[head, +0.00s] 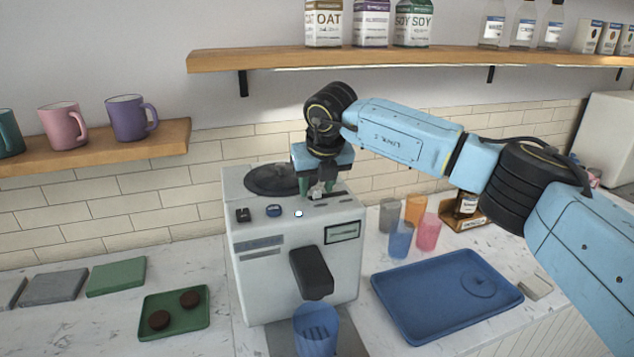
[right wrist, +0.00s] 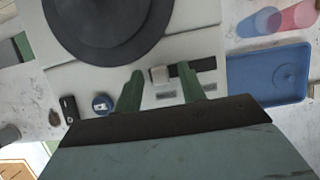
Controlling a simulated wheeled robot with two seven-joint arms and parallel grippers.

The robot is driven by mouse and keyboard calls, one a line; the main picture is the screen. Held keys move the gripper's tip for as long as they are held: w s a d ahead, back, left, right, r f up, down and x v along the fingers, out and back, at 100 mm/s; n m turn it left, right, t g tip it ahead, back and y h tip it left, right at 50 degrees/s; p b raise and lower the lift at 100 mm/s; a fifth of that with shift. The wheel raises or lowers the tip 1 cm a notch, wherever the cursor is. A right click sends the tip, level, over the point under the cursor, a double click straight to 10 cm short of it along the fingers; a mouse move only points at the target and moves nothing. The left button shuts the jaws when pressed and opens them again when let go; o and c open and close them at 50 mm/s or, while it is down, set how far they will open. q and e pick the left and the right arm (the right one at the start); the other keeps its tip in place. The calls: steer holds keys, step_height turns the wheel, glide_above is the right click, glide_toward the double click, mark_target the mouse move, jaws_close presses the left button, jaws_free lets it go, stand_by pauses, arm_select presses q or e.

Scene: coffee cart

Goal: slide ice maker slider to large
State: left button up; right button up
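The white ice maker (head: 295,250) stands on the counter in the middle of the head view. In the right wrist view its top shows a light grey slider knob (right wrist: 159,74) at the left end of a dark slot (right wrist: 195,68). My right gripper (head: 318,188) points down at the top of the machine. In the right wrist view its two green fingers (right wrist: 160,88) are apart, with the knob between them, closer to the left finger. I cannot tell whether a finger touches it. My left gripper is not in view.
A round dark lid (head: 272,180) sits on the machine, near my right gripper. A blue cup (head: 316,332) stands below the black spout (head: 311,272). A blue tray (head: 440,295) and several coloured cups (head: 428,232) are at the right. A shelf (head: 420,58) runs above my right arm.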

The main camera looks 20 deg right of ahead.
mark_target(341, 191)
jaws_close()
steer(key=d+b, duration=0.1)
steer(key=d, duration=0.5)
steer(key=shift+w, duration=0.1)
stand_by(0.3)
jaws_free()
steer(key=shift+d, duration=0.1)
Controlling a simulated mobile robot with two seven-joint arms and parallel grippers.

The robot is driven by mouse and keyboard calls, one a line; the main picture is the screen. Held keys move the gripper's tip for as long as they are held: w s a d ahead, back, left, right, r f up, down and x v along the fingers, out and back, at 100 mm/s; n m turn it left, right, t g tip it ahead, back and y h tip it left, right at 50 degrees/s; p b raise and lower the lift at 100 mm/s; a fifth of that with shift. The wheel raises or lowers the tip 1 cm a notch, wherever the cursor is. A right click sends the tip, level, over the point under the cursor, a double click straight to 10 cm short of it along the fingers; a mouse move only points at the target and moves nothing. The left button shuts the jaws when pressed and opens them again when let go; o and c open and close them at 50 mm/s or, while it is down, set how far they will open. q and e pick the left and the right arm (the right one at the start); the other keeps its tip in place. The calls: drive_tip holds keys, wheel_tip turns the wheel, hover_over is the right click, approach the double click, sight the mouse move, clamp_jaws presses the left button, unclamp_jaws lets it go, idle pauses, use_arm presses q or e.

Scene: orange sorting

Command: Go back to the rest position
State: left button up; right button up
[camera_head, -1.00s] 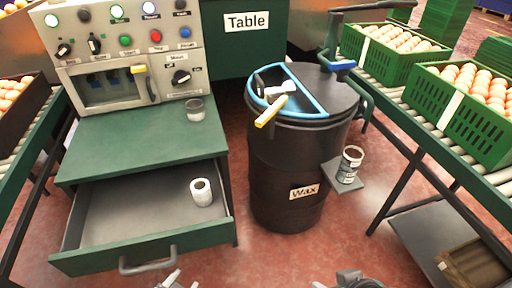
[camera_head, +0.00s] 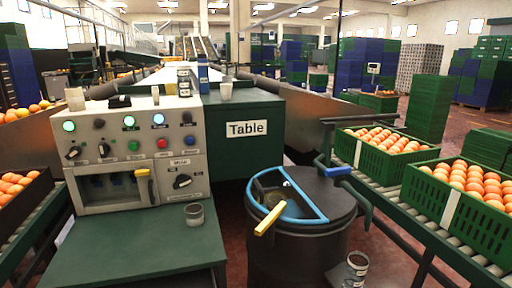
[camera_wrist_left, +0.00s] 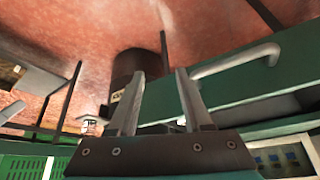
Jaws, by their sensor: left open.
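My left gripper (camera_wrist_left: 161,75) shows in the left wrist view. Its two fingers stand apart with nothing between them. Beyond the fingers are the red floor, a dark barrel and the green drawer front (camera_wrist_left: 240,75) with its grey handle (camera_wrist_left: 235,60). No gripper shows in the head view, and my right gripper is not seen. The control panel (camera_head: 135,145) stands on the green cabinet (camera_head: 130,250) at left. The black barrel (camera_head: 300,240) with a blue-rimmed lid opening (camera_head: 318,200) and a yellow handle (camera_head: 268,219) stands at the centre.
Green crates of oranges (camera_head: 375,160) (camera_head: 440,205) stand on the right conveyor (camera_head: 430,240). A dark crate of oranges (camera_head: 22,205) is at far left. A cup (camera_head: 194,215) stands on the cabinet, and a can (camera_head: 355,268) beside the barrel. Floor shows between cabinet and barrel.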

### What to work on
Show each line of the listing that holds the string "arms".

### Final answer
Controlling a simulated wheeled robot with two seven-joint arms and parallel grippers.
Controlling a simulated mobile robot with two seven-joint arms and parallel grippers.

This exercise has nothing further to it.